A couple days ago, my sister-in-law emailed me this great quote by Emmaline B. Wells, a writer, champion of women's suffrage and early Mormon church leader. This quote is from the December 1901 edition of the Young Woman's Journal.

"The olden times were the days of comparative seclusion from the outside world, and we had to depend mainly upon our own resources for amusement...In those far-off days, however, the children were as much on tip-toe with expectancy as in the present day when Santa Claus time comes round. Then we had to tell them stories to make up for the things we lacked. Now there is so much to occupy the time that mothers have no moment to spare, evidently, to tell them stories at all. They depend on church and the kindergarten teachers to do all this for them while they, the dear blessed mothers, lose all the sweetest hours life can bring. To sit at evening round the fire and listen to the children's prattle and sing them the old-fashioned carols and tell them over and over the stories they long to hear, makes one forget care and trouble, and draws the mother and children closer together with ties inseparable that can never be wholly broken apart. The mother, who denies herself this privilege for the sake of some outside engagement, or even to do extra household work, is doing herself as well as the children an injustice....

"Children do not have too much love not even at Christmas, no, not that, but they very often have too many toys and sweetmeats. How many children there are in the world who long, more earnestly, for real love than they do for aught else. There is no comfort or luxury that will supply its place even in the heart of a little child. There is more happiness because of love than from any other gift...

"Above all else, mothers, tell the little ones stories at Christmas..."

This quote grabbed my attention big time. I know that my children need to feel my love in extra abundance at Christmas and I really think Emmaline got it right when she suggested stories and cozy snuggling as a great vehicle for expressing and teaching about love.

One of my favorite Christmas traditions has always been reading stories by the Christmas tree. I've got a great collection of Christmas books that we build by getting a new one each year. Most years, we've fit in a Christmas story before bed pretty much every night in December. But after reading Emmaline's words, I realized that this year I've been letting outside engagements rob me of some of the "sweetest hours life can bring."

So I decided to prioritize time to "sit at evening by the fire (and the Christmas tree all lit up) and listen to the children's prattle and sing them the old-fashioned carols and tell them the stories they long to hear."

The last couple nights, despite Christmas concerts and basketball practice and homework and a myriad of other things pulling us all in different directions, we have made time to snuggle on the couch and read Christmas stories by the Christmas tree. We got to bed a little late one night. And another night, we opted out of an engagement I realized really wasn't that important in order to protect story time.
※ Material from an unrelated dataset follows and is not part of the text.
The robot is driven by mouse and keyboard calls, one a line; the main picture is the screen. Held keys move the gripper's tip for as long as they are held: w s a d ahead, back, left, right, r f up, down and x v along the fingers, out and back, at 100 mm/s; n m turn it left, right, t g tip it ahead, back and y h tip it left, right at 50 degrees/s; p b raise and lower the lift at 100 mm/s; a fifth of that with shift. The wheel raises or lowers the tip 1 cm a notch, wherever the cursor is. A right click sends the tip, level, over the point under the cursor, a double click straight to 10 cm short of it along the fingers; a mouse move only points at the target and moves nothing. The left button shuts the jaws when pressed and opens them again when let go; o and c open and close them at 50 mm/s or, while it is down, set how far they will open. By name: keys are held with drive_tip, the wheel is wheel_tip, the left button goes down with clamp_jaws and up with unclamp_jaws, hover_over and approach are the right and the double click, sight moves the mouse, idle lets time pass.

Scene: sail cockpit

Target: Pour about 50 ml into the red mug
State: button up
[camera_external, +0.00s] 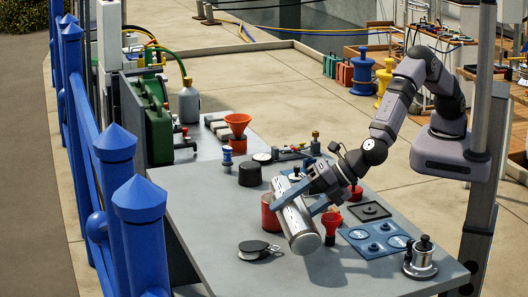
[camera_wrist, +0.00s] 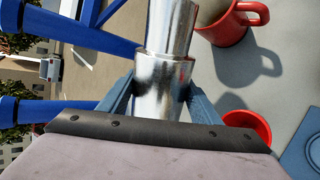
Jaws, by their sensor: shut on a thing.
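My gripper (camera_external: 294,203) is shut around a shiny silver cylindrical container (camera_external: 297,226), which is held tilted above the grey table. In the wrist view the container (camera_wrist: 165,75) sits between the two blue-grey fingers of my gripper (camera_wrist: 160,98). The red mug (camera_external: 268,213) stands just left of the container in the external view, partly hidden behind it. In the wrist view the mug (camera_wrist: 228,28) is right of the container, upright, its handle pointing right. I see no stream of liquid. The mug's contents and the container's mouth are not clearly visible.
A dark round reel (camera_external: 254,250) lies in front, a blue panel (camera_external: 375,240) and a metal winch (camera_external: 421,260) to the right. Blue posts (camera_external: 140,215) line the left edge. The table's front middle is clear.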

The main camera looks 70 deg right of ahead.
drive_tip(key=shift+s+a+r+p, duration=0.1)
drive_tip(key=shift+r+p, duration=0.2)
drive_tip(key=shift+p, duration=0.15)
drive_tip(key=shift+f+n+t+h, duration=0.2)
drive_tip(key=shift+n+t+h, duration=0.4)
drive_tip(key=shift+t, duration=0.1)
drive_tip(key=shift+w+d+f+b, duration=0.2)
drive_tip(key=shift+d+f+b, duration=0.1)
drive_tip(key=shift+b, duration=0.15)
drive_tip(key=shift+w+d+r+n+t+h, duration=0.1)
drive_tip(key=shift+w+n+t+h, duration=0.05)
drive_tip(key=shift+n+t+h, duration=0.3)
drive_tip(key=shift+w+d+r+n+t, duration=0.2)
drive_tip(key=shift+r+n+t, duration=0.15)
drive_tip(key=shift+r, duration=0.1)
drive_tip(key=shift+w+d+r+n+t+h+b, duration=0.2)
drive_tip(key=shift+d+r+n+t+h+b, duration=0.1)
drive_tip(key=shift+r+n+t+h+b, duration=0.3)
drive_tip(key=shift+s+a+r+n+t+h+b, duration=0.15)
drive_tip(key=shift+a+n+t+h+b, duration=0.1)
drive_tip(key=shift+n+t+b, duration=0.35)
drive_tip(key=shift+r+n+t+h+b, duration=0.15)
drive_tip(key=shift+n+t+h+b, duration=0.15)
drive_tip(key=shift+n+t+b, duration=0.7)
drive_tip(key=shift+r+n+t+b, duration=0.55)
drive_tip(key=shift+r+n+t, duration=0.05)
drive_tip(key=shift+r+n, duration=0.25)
But really, once I made story time a priority, I realized it doesn't really take that long and it's worth the small sacrifices it may require.

Story time and the love and lessons we can emphasize and re-emphasize through story and song truly does "draw the mother and children closer together with ties inseparable that can never be wholly broken apart." My undivided attention and my stories - as well as the love wrapped up in them - will ultimately mean so much more than any other activity or material gift I can offer my dear children at Christmas.
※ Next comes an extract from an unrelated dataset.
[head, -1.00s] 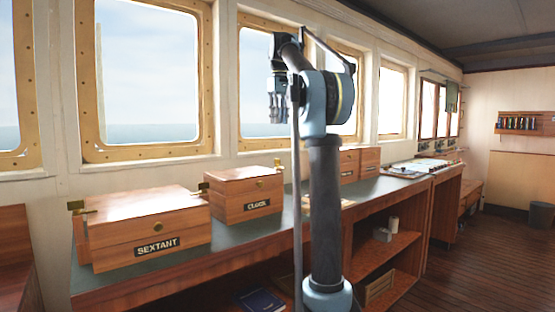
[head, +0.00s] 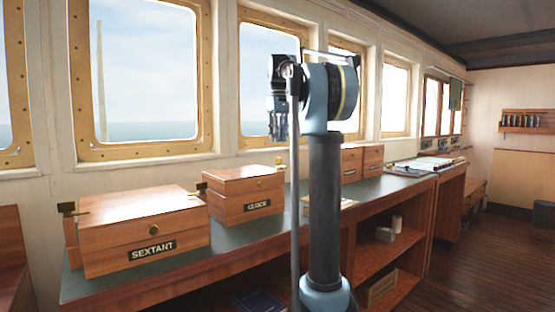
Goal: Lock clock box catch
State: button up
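The clock box (head: 232,207) is a wooden box with a dark CLOCK label, on the dark green counter top, left of my arm. Its lid looks down. A small round brass piece (head: 262,183) is on its front near the lid line. Another brass piece (head: 201,188) shows at its left end, and one (head: 279,163) shows at its back right. I cannot tell which is the catch or how it is set. My gripper (head: 278,136) hangs folded beside my arm, fingers down, above and right of the box and apart from it. The finger gap is too small to read.
A wooden sextant box (head: 120,248) with brass fittings stands left of the clock box. More wooden boxes (head: 362,160) stand further along the counter (head: 233,243). Open shelves are below it. Windows line the wall behind. The wooden floor (head: 460,265) at the right is clear.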

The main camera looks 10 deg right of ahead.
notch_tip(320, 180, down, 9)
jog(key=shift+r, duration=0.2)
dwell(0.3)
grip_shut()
I guess some things (like busyness and the incidence of conflicting priorities) never change - even when you look back 100 years. And some things (like letting the busyness rob us of what is most precious and allowing our priorities to get out whack) must be changed. We CAN protect time for real connections and love at Christmas. We really can.

Thanks, Emmaline. I really needed your message.

P.S. I've got all my favorite Christmas books listed in the Power of Moms Amazon Store. Check them out if you'd like. And it would be really great if you'd do all your Amazon shopping by starting at our store because a percentage of everything you buy once you've clicked through from our store (whether it's on our list or not) goes to support The Power of Moms website (a pretty great cause if I do say so myself).


Anonymous said...

absolutely love this. And its not just for the little ones. My 12 yr surprised me this year by asking me to purchase a new copy of Lets Smell Christmas, a scratch and sniff book that describes the smells a little bear associates with the holiday.

My kids really opened my eyes yesterday - I needed to purchase a cheap holiday mug and goodies to fill it with for a mug exchange at school and I had lots of fun with it. I was putting the final touches on it when 2 of my kids walked into the kitchen with eyes opened wide and declared to me "gosh I hope I get one of those for Christmas". I was so surprised - the whole thing had to be under $8 so not expensive - and said its just normal stuff like chapstick and a few candies and we already have tons of mugs and they said they just loved the way it was all wrapped up together. I realized I need to spend time to put those touches for THEM so that they feel special and see the time and care I give THEM. lesson learned - sometimes the simple things packaged with care and love are just the right gift.

Julia said...

I love Christmas stories and I can't wait for my baby to grow and understand stories so I can read him my favorites. By next years I will probably have my collection ready so I can read him his first Christmas story :)

Kristine said...

I feel the same way and sure appreciate you sharing that quote. We have enjoyed Christmas books and stories for years and even wrapped them up like presents. This year, however, I realized just how much we enjoy this simple tradition. Perhaps it's because my kids are getting old enough to have meaningful discussions about the books and they are young enough that they still love to cuddle together. I love lots of Christmas activities but this one just might be my favorite.

Andrea said...

We open a wrapped up Christmas book each night and we are behind a few nights. Thanks for the kick in the pants to make sure it's a priority!